Investigating a Tragedy

When Benjamin Sutherland, an eighteen-year-old high school graduate, fell thirty feet from the rigging of the sailing vessel Alabama on a calm day in July two thousand six and later died from his injuries, the Coast Guard launched an investigation into what had happened and what, if anything, could have prevented the tragedy.

In a careful and thorough report, the service now has concluded that no violations of Coast Guard rules occurred.

Mr. Sutherland, who was working on board the Alabama that summer, was crossing the spring stay line by hand when the fatal accident occurred. The spring stay is a rigging line connecting the masts of the mainsail and the foresail on two-masted vessels. The Alabama was under way at the time.

The report noted, however, that neither the captain of the vessel, Morgan Douglas, nor other ship officers had instructed Mr. Sutherland to be in the rigging.

Why, then, was he there? The answer never will be known with certainty.

According to the report, some crew members considered crossing the spring stay a rite of passage aside from any particular task involving the line.

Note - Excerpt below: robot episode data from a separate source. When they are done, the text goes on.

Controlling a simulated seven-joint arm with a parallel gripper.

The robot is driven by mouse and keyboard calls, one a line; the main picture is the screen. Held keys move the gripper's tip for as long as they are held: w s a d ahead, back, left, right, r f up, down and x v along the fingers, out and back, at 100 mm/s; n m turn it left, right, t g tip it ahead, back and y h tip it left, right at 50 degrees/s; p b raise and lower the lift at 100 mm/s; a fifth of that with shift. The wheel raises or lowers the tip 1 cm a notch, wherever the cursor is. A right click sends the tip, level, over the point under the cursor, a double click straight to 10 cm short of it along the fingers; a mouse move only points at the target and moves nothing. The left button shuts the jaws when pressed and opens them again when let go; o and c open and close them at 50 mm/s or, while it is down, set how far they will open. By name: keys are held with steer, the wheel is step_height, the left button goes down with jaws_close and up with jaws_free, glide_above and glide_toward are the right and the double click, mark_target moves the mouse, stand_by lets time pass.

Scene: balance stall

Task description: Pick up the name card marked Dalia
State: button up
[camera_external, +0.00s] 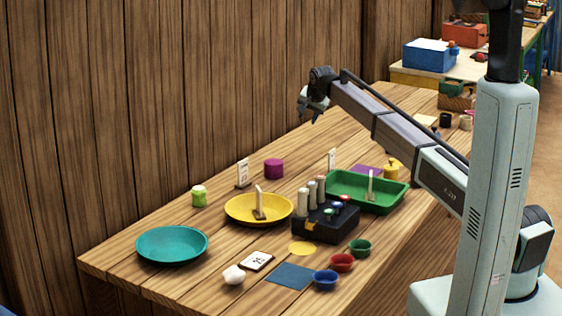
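Several small white cards are in view, and their writing is too small to read, so I cannot tell which is marked Dalia. One upright card (243,173) stands near the wall behind the yellow plate. Another upright card (332,160) stands behind the green tray. A slim pale upright piece (260,203) is on the yellow plate (236,216), and another (370,187) is in the green tray (400,200). A dark-edged card (257,261) lies flat near the front. My gripper (308,112) hangs high above the table's back edge, its fingers apart and empty, clear of every card.
A black block (322,230) holding several pegs stands between plate and tray. A teal plate (172,245) is at left. A green jar (199,196) and purple cylinder (274,169) stand near the wall. Small blue (326,280), red (342,262) and green (360,247) bowls line the front.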

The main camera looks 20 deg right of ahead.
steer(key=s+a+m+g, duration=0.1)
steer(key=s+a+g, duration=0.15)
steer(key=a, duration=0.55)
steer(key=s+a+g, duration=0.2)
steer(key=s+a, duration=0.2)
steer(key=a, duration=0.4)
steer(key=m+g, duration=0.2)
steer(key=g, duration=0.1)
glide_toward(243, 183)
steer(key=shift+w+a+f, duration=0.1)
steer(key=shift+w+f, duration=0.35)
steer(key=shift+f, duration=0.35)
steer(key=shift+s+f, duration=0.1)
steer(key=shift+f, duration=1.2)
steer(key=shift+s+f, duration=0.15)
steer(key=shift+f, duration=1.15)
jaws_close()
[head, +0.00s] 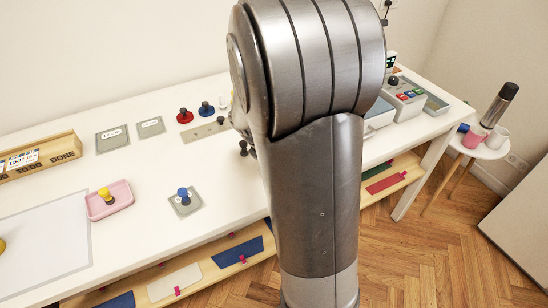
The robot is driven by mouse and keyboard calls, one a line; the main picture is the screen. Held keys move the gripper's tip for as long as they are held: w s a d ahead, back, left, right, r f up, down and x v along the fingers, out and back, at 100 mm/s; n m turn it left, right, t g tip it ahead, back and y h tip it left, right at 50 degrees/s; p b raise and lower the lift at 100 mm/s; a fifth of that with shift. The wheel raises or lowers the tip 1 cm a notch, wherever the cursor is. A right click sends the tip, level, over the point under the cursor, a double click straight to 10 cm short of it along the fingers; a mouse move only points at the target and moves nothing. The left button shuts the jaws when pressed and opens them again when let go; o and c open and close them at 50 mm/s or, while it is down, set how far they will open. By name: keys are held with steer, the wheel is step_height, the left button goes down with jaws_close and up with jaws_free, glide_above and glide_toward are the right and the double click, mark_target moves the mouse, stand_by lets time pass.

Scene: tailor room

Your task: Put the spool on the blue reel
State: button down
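A blue round reel (206,108) with a dark knob stands at the back of the white table, beside a similar red one (184,116). A small spool-like piece with a blue top (183,192) stands on a grey square mat at the front middle. Another with a yellow top (104,194) stands in a pink tray. I cannot tell which of these pieces is the task's spool. My arm fills the middle of the head view and hides part of the table behind it. My gripper is not visible.
The white table (150,240) has clear room between the pink tray (122,190) and the grey mat (190,207). A wooden box (68,153) stands at the left. Grey boxes with buttons (404,104) stand at the right. Small dark knobs (243,148) show beside my arm.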

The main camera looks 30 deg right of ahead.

The Coast Guard did find, however, that “training policies and company policies for going aloft appear to be unconstructed and loosely defined, particularly in regards to obtaining permission to go aloft.”

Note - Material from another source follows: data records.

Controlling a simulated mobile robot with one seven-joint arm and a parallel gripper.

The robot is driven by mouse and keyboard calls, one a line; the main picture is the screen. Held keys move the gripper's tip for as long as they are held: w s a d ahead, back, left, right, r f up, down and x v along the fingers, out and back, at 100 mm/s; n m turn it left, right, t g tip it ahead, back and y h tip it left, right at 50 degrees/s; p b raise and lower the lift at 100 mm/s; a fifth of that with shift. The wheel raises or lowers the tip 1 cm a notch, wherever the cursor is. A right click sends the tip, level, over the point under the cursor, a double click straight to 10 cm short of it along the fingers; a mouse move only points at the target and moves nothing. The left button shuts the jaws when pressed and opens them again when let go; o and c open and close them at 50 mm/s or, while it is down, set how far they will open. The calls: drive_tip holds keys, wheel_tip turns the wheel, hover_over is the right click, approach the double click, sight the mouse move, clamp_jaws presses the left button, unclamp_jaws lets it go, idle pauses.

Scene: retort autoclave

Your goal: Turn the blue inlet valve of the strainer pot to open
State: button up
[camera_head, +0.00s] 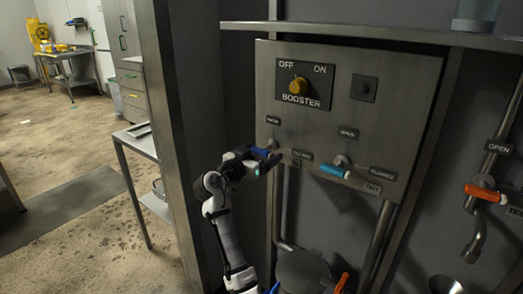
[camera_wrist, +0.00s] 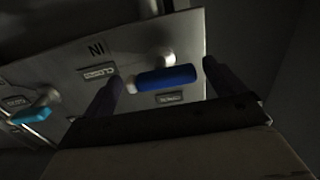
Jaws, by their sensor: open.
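A dark blue valve handle (camera_head: 260,151) is on the steel panel, left of a light blue one. In the wrist view the dark blue handle (camera_wrist: 168,77) lies crosswise between my fingertips, with small label plates around it. My gripper (camera_head: 268,163) is open at this handle, one finger on either side; it also shows in the wrist view (camera_wrist: 162,78). I cannot tell whether the fingers touch it. At the bottom edge of the head view, a round grey pot lid (camera_head: 303,268) has another small blue handle (camera_head: 275,288) at its left, partly cut off.
The light blue handle (camera_head: 335,170) is close to the right of my gripper. The booster switch (camera_head: 298,85) sits above on the panel. Orange handles are on a right-hand pipe (camera_head: 485,192) and beside the pot (camera_head: 342,282). A steel post (camera_head: 185,120) stands left of my arm.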

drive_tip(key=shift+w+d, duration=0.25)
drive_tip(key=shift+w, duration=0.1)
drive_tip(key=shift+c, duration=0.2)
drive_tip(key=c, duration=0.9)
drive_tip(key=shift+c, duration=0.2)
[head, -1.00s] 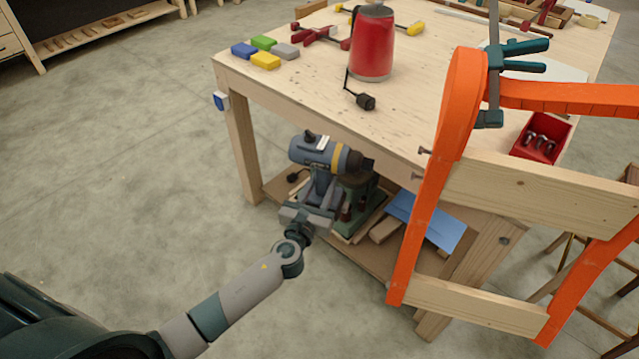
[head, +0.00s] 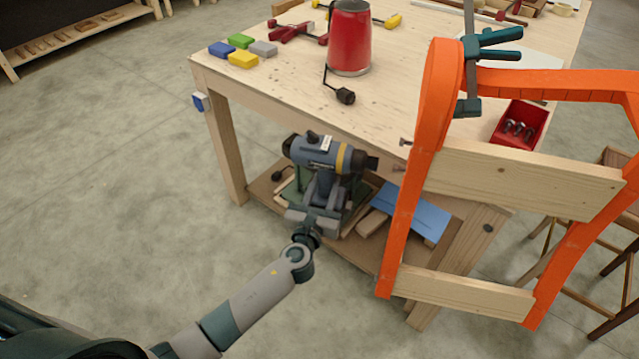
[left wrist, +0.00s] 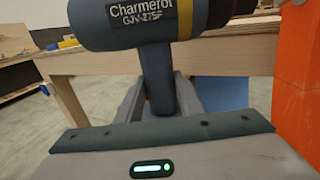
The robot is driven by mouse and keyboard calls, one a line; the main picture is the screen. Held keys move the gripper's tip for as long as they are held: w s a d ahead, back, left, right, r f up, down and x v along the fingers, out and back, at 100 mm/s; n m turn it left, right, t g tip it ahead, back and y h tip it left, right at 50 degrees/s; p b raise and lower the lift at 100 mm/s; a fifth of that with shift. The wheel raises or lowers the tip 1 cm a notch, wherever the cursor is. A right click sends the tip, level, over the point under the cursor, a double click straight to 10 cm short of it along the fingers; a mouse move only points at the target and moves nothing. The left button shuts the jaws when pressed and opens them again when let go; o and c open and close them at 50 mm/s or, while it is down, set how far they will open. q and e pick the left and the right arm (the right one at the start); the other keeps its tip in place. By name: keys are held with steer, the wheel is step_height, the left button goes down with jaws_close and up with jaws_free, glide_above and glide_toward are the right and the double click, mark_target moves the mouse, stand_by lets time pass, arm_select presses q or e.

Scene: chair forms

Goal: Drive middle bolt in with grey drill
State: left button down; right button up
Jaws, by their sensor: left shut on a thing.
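The grey drill (head: 315,152), with a yellow band and dark chuck, is in my left gripper (head: 324,196). The gripper is shut on its handle. The drill also fills the top of the left wrist view (left wrist: 150,22). Its chuck points right, toward the orange chair side (head: 411,200). Two bolts stick out from the left face of that side: an upper bolt (head: 405,142) and a lower bolt (head: 398,168). The chuck is just left of the lower bolt, with a small gap in the picture. I cannot tell which bolt is the middle one. My right gripper is out of view.
The wooden workbench (head: 270,95) stands behind the drill, with a red container (head: 349,40) and colored blocks (head: 243,59) on top. A red box of bolts (head: 519,125) and a dark green clamp (head: 490,40) are near the chair. Left floor is clear.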

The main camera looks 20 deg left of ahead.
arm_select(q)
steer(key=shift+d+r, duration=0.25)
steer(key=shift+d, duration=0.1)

The service has sent the Alabama’s owners a letter recommending that they put into place written policies that clearly convey expectations to crew members about going aloft. The Coast Guard also recommended the vessel owners prohibit the practice of laying across the spring stay without a safety harness while the vessel is under way. Several Coast Guard investigators recommended extending the safety measures to all vessels in the Alabama class.

The pain of a young, promising life cut unnecessarily short remains undiminished. But the professional investigation by the Coast Guard yields hope that the rigging of the Alabama and similar crewed sailing vessels has become a safer place.